Levanta nos bancos com a máxima liberdade. Qual seria o banco que recusaria os cheques da rainha-mãe?Já lhes deve cerca de 4 milhões. Mas, calma. Os valores que possui em casa, e os outros, os que estão ao luar, como costuma dizer-se, ascendem a mais de cem vezes o que deve. Se há pessoa no mundo que pode gastar dinheiro, ilimitadamente, essa pessoa é Elizabeth, a rainha-mãe, a que tomou o lugar que se Edward VIII não tivesse abdicado, iria para outra. Entretanto, a filha, a rainha, não tem dúvidas em declarar: «Não aceito que a mamã seja contrariada. Dê-se-lhe tudo o que pedir.»
Noventa e nove anos a viver neste estilo é coisa digna de observar-se.
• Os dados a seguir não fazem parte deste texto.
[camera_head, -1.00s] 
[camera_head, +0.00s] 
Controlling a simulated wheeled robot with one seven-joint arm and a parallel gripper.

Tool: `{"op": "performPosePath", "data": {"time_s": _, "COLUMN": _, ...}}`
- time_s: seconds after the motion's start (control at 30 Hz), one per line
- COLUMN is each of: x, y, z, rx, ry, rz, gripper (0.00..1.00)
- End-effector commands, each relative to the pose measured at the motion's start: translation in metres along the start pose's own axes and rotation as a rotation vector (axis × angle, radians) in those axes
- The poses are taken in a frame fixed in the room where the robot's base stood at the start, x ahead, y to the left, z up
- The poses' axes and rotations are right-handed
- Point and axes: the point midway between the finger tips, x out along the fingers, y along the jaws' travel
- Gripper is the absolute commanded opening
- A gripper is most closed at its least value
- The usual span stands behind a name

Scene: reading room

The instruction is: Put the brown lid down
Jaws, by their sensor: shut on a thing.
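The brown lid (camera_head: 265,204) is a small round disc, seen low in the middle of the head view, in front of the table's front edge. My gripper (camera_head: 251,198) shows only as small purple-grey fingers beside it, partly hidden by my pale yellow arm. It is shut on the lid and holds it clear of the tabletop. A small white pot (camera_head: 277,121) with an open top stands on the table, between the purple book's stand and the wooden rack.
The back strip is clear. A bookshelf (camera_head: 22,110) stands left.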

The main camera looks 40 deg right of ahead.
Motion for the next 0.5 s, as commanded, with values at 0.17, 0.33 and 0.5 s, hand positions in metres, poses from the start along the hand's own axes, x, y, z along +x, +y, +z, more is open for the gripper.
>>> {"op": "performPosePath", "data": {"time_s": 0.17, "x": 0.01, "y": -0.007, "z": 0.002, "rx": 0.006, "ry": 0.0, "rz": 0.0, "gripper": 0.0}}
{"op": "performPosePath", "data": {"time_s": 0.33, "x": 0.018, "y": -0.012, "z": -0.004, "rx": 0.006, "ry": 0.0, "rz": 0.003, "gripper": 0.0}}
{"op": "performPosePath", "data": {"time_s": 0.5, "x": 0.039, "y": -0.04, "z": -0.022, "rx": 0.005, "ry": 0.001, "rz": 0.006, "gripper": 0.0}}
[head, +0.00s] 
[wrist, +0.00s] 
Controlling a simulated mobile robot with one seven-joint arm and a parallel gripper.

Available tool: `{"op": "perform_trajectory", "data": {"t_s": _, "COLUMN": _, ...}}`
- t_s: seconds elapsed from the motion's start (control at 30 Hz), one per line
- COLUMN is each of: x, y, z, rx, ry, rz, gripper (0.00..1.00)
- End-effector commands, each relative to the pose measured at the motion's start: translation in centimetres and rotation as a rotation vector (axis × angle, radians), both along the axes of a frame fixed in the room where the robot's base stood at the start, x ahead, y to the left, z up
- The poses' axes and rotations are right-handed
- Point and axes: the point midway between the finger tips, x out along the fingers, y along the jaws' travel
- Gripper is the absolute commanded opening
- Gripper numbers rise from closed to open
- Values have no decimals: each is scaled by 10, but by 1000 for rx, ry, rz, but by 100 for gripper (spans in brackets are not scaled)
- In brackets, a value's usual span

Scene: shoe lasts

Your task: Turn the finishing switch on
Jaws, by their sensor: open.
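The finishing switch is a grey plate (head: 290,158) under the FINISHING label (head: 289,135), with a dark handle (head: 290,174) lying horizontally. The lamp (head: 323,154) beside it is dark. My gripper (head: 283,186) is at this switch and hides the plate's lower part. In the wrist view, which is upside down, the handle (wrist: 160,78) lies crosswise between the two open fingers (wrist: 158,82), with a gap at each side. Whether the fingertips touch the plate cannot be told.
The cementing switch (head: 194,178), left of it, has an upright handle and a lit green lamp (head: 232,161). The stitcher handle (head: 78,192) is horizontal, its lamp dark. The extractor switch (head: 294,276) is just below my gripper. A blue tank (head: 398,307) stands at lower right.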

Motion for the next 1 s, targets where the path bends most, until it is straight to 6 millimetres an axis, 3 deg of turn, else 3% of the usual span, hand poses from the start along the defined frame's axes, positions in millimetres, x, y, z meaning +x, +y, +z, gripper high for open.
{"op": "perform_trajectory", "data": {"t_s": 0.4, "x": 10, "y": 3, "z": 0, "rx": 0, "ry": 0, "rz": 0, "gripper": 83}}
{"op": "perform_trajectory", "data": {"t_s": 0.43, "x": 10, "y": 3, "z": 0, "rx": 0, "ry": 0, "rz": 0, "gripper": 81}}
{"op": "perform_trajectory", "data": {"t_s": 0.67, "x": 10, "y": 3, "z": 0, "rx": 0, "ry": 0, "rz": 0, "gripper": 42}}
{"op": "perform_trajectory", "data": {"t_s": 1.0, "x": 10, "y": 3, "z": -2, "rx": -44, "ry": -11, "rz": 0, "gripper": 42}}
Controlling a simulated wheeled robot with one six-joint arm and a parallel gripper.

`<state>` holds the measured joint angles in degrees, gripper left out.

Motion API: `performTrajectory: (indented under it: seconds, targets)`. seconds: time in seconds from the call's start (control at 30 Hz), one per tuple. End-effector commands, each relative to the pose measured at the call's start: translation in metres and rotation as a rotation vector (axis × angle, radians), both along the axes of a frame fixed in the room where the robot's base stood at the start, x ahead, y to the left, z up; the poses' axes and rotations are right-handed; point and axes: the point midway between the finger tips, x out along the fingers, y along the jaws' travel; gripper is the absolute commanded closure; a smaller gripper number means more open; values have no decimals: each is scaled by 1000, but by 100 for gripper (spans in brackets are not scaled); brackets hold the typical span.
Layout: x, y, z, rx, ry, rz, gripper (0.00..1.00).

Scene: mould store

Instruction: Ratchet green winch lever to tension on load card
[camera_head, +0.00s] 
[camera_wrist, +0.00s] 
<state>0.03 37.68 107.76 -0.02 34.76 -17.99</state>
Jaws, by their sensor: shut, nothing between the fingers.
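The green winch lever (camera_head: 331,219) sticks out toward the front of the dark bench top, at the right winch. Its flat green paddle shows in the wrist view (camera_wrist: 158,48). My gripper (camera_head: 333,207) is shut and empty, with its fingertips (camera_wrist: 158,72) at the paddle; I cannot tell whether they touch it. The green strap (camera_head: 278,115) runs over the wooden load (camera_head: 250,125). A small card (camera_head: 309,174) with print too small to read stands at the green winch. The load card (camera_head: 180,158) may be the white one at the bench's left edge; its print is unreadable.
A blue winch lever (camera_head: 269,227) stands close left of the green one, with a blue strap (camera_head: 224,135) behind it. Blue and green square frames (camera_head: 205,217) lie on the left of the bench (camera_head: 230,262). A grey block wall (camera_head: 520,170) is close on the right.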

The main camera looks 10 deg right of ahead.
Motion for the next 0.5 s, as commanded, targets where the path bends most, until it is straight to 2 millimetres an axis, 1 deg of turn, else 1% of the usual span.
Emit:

Por isso, os povos do actual Reino Unido cuja marcha para um futuro incerto se faz de imensos problemas voltam as costas à monarquia. E os «royals», os Windsor, que se pretendem amigos do povo mas têm medo dele, já começaram a pensar em democratizar as suas funções, os seus métodos, a sua postura. Sabem que os tempos não lhes vão de feição. Mas tentam continuar. Para eles existe, de facto, uma eternidade – a da opulência permanente e sem fim num mundo onde se morre à fome e de desespero; numa Inglaterra onde o amanhã parece tão problemático, apesar das aparências e as massas perguntam – porquê?